• Prompt: Find the line that contains "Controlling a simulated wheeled" and print it and every line after it, exactly, please.

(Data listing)
:::

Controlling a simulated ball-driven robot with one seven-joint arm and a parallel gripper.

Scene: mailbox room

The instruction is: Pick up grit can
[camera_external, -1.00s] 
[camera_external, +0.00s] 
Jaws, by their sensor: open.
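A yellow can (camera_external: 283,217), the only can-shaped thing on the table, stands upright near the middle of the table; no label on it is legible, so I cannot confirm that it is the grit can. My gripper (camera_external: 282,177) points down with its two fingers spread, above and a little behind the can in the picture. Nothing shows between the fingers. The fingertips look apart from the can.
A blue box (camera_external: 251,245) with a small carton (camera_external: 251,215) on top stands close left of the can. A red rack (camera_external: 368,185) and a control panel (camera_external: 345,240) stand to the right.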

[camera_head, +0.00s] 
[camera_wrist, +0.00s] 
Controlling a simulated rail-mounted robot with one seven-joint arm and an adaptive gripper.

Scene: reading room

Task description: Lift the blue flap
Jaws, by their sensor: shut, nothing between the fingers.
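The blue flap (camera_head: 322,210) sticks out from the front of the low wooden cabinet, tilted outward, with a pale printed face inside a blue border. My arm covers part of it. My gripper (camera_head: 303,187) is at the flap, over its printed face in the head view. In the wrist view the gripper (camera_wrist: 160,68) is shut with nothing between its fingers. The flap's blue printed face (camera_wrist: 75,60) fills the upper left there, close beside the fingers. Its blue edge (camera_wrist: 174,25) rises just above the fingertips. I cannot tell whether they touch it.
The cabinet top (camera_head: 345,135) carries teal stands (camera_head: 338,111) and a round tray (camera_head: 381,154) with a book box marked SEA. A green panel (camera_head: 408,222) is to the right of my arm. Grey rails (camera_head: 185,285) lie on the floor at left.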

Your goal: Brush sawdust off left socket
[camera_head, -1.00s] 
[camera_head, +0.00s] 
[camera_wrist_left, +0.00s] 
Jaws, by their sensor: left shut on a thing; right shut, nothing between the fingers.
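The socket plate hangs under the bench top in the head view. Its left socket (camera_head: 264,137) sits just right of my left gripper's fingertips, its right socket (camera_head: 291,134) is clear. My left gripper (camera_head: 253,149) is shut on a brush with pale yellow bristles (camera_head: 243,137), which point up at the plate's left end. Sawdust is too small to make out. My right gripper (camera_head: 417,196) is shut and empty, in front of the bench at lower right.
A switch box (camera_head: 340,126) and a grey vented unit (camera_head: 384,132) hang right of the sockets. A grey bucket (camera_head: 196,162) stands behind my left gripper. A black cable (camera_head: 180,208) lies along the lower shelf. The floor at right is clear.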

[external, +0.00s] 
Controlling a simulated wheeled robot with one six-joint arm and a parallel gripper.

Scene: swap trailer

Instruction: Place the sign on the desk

:::

• Task response:
Controlling a simulated wheeled robot with one six-joint arm and a parallel gripper.

Scene: swap trailer

Instruction: Place the sign on the desk

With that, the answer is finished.